Like Sanders, Clinton has condemned Snyder, but she's also gone the extra mile, working on both bringing attention to and seeking solutions for this crisis. On the former front, Clinton has used local and national media to keep important details in the public eye, such as the fact that a General Motors factory opted to eschew Flint's water supply because they noticed it was degrading engine parts, even as state officials were insisting the supply was safe.
4. In CNN, Jonathan Mann reports that Trump is using Bill Clinton's past to haunt Hillary.
"She's got one of the great women abusers of all time sitting in her house, waiting for her to come home for dinner," is how Republican presidential candidate Donald Trump describes it.
The tawdry side of Bill Clinton's past ranges from his acknowledged sexual relations with White House intern Monica Lewinsky to alleged affairs, groping and rape.
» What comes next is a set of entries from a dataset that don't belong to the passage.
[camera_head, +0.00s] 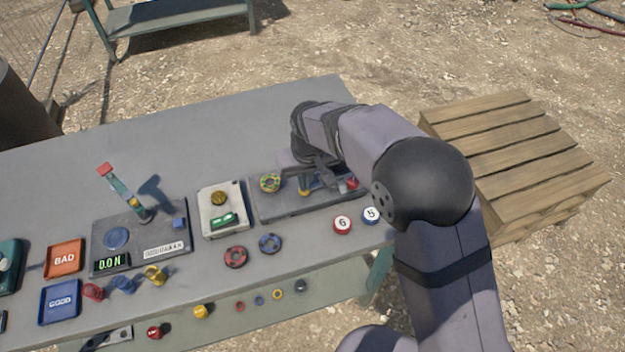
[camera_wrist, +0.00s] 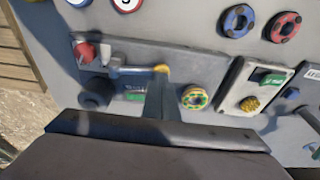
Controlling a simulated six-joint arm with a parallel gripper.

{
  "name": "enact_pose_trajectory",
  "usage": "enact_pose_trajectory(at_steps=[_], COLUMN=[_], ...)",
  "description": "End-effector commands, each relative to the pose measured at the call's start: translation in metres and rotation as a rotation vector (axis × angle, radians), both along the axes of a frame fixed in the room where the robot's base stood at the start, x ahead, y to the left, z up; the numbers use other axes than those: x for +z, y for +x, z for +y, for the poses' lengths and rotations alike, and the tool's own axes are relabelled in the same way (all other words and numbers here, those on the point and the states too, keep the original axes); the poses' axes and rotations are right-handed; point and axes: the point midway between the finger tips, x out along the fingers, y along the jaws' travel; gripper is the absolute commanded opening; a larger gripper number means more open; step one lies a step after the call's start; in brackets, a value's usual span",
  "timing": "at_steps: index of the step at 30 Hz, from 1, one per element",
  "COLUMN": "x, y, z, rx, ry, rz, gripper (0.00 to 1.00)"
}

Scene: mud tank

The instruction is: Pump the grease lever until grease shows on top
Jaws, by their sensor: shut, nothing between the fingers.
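The grease lever, a grey bar, lies across a grey plate (camera_head: 285,210) at the table's right end. A yellow piece (camera_wrist: 162,70) sits at the bar's other end. A green-and-yellow ring (camera_head: 270,182) stands on the plate; it shows in the wrist view (camera_wrist: 194,97), and I cannot tell whether grease is on it. My gripper (camera_wrist: 155,95) is shut and empty, low over the plate between ring and knob. My arm partly hides the lever in the head view. Contact with the bar is unclear.
Left of the plate is a pale box (camera_head: 222,210) with a green switch, then a force tester (camera_head: 110,238) reading 0.0 N. Orange BAD (camera_head: 64,258) and blue GOOD trays, loose rings and numbered discs (camera_head: 342,224) lie nearby. The table's back is clear.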

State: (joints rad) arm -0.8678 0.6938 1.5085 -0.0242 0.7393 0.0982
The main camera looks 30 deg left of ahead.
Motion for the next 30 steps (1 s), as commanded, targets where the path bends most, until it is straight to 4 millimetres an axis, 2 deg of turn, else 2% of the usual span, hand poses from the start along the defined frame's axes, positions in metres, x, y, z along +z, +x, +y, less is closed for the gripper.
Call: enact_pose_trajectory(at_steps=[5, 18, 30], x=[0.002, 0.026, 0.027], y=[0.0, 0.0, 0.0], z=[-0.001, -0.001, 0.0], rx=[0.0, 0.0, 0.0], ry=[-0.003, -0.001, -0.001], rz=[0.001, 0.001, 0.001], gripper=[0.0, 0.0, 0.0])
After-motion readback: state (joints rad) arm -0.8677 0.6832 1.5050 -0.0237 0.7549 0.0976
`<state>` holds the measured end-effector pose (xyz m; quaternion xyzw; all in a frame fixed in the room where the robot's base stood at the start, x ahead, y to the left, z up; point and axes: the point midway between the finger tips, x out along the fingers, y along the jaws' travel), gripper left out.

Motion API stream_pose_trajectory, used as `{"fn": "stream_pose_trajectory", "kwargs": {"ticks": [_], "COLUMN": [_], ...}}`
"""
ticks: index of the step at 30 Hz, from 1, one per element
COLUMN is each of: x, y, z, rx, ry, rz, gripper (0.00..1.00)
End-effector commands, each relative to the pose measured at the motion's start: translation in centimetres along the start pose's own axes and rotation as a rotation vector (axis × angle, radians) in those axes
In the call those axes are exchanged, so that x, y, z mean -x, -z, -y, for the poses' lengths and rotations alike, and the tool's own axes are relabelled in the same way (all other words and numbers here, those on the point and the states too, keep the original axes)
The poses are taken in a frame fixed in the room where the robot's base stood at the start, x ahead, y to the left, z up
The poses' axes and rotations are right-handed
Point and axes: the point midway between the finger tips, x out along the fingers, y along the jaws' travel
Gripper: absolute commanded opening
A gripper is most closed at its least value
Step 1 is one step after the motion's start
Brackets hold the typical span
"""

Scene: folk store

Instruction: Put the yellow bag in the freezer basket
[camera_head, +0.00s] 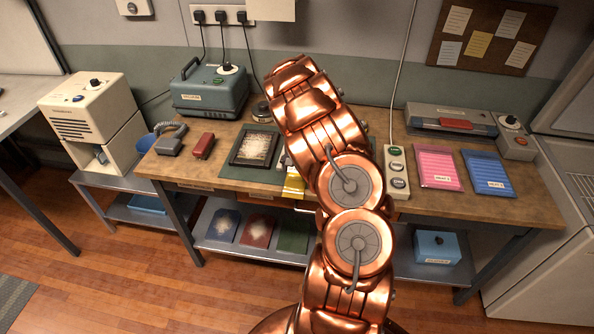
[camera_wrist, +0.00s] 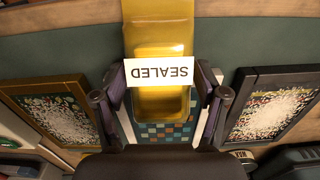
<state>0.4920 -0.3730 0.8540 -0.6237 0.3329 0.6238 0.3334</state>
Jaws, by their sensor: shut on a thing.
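The yellow bag (camera_head: 293,186) shows just left of my copper arm, near the front edge of the workbench. In the wrist view the yellow bag (camera_wrist: 158,38) carries a white SEALED label and sits between the two fingers of my gripper (camera_wrist: 161,100), which is shut on it. A blue and orange checkered piece lies beneath it. I cannot tell whether the bag touches the bench. My gripper is mostly hidden behind my arm in the head view. At the far right, a pale cabinet (camera_head: 548,272) has a wire grid (camera_head: 583,188); I cannot tell if this is the freezer basket.
The workbench (camera_head: 420,208) holds a black-framed tray (camera_head: 255,148), a button box (camera_head: 397,172), a pink packet (camera_head: 437,167), a blue packet (camera_head: 489,173) and a sealing machine (camera_head: 450,119). A teal machine (camera_head: 208,90) stands at the back left. The wooden floor in front is clear.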

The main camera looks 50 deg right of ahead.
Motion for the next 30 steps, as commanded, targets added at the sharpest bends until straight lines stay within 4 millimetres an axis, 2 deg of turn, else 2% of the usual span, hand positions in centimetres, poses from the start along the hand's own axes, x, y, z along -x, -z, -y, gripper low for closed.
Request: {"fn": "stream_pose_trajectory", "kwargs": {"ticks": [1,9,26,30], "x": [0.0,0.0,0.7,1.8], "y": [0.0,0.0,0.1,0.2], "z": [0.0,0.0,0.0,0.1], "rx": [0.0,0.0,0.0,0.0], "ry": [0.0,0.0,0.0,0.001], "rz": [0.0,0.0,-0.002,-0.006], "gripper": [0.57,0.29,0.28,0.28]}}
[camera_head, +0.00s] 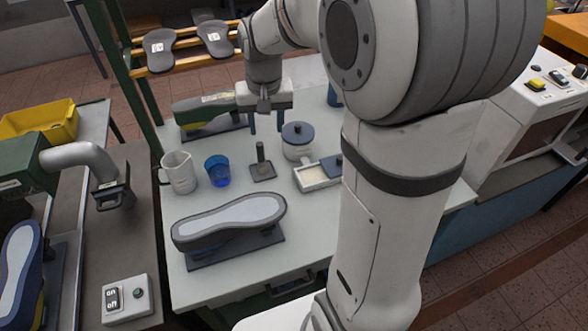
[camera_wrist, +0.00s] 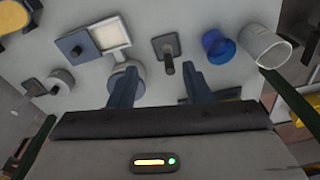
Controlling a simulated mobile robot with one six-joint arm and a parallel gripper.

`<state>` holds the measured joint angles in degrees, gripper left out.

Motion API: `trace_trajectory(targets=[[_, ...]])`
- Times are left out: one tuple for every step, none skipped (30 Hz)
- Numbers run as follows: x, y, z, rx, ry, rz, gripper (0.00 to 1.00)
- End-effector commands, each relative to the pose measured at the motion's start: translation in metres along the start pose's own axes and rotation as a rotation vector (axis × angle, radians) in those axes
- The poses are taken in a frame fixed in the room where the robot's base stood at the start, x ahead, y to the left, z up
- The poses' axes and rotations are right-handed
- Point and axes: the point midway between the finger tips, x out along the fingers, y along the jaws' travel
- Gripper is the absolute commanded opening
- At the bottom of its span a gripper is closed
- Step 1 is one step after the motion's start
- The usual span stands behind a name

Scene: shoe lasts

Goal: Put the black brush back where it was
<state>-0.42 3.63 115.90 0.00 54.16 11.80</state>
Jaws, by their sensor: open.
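No brush can be made out for certain. A dark grey square base with an upright post or handle (camera_head: 262,168) stands mid-table, and it also shows in the wrist view (camera_wrist: 166,50). I cannot tell whether it is the black brush or a stand. A dark blue square piece with a knob (camera_wrist: 77,44) lies at the white tray (camera_wrist: 111,33), which also shows in the head view (camera_head: 313,178). My gripper (camera_head: 266,126) is open, with its fingers pointing down above the back of the table. Its blue-grey fingers (camera_wrist: 157,80) are apart with nothing between them.
A lidded pot (camera_head: 297,150), blue cup (camera_head: 217,172) and white jug (camera_head: 178,174) stand close by. One shoe last (camera_head: 228,217) lies in front, another (camera_head: 200,112) behind near my gripper. My arm hides the table's right side. The front right tabletop is clear.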

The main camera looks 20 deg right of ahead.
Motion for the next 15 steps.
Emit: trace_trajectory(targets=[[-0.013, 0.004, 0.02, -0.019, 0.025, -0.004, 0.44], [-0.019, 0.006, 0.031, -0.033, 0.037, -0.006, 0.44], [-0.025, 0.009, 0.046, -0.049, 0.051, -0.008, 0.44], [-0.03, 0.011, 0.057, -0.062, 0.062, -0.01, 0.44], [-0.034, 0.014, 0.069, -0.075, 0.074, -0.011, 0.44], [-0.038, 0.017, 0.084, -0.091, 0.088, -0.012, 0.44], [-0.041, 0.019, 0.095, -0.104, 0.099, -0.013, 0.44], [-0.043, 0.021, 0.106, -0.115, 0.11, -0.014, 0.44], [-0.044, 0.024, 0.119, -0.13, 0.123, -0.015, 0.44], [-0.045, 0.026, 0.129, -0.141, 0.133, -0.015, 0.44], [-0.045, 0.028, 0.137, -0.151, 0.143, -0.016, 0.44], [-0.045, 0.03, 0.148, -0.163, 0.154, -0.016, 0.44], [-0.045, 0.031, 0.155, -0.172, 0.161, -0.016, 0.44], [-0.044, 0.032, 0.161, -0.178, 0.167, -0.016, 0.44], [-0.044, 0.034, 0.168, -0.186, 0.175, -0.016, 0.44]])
The former president has addressed some of the stories, denied some and ignored others. He paid one accuser $850,000 in an out-of-court settlement that didn't admit to any wrongdoing.
5. In The New York Times, Thomas Kaplan reports why evangelical voters support Trump.
A New York Times/CBS News poll last week showed Mr. Trump, a Presbyterian, dominating the field with 42 percent of evangelical voters; Mr. Cruz was second with 25 percent.
In dozens of interviews with evangelical voters in 16 states, from every region of the country outside the Northeast, those supporting Mr. Trump sounded a familiar refrain: that his heart was in the right place, that his intentions for the country were pure, that he alone was capable of delivering to a troubled country salvation in the here and now.
6. In Boston Globe, Michael Levenson explains why Sanders becomes unlikely leader of a youth movement.
But as he has steadily climbed into contention with Hillary Clinton in Iowa and into a narrow lead over her in New Hampshire, polls show Sanders’ strongest support comes from younger voters, who favor him by a 2-to-1 ratio. The challenge for his campaign is to ensure those voters, who are less likely than older ones to cast ballots, show up on Election Day.
At Dartmouth on Thursday, where Sanders packed a 900-seat concert hall, he sparked loud whoops and applause during a fiery, hour-long speech that barreled through issue after issue, from climate change and institutional racism to campaign finance reform and abortion rights.
7. In Reuters, Matthew Lewis writes about Rubio’s plan of federal policy.
The U.S. senator from Florida commented on Fed policy during a small news conference in between a series of five appearances in eastern Iowa. A few hundred people attended each event.
"There's too much talk about the Fed, too much attention to the Fed," he said. "Economic growth is the result of free enterprise."
Rubio, who has been criticized for missing Senate votes, recently made an appearance to support an "Audit the Fed" bill, which is also supported by Bernie Sanders, the Democratic presidential candidate and U.S. senator from Vermont. It did not pass.
8. In Reuters, Steve Holland talks about Bush’s education reform plans.
Bush, who focused on education during his two terms as Florida governor and later as head of an education foundation, presented what was the latest in a series of detailed policy plans on major issues.
"As the nation honors Dr. Martin Luther King and his legacy today, I firmly believe that ensuring every individual has access to a quality education is the great civil rights challenge of our time," he said in a post on the website Medium. The United States on Monday marked a holiday for the slain U.S. civil rights leader.
Bush said his plan would not cost American taxpayers any more money. He would send much of the $22 billion spent on federal education programs to state and local governments and create $2,500 annual grants for low-income children to let parents decide how best to educate them.
9. In Reuters, Kylie MacLellan reports that British lawmakers debate banning Trump after Muslim comments.
Members of parliament said Trump should be allowed into Britain where his views could be challenged, that a ban would give him more publicity or that it was not for Britain to get involved in U.S. affairs.
Trump caused outrage last month with his comments that Muslims should be banned from entering the United States. He spoke after 14 people died in a shooting spree in California by two Muslims whom the FBI said had been radicalized.
His comments prompted more than half a million Britons to sign a petition calling for him to be barred from entering the country, where he has business interests.
10. In The Des Moines Register, Kim Norvell talks about Paul’s criminal justice reforms.
The Kentucky senator sat in a local barber’s chair as he spoke of the failings of the war on drugs and listened to patrons who have had difficulties re-integrating into society because of their criminal records. More than 50 people packed into the Platinum Kutz barbershop in the Drake neighborhood in Des Moines to ask Paul questions before the senator held a rally for fiscal sanity in Johnston later Monday.
“I’ve been working with the other side for several years now on all of these issues above and beyond the presidential campaign,” Paul said. “I think you’ll find me a different sort of Republican.”
Paul said he has proposed at least 10 criminal justice reform bills, and has worked with the Congressional Black Caucus to form policy. He said he wants to see more records expunged for non-violent criminals who have “done their time” and who “ought to get a second chance.”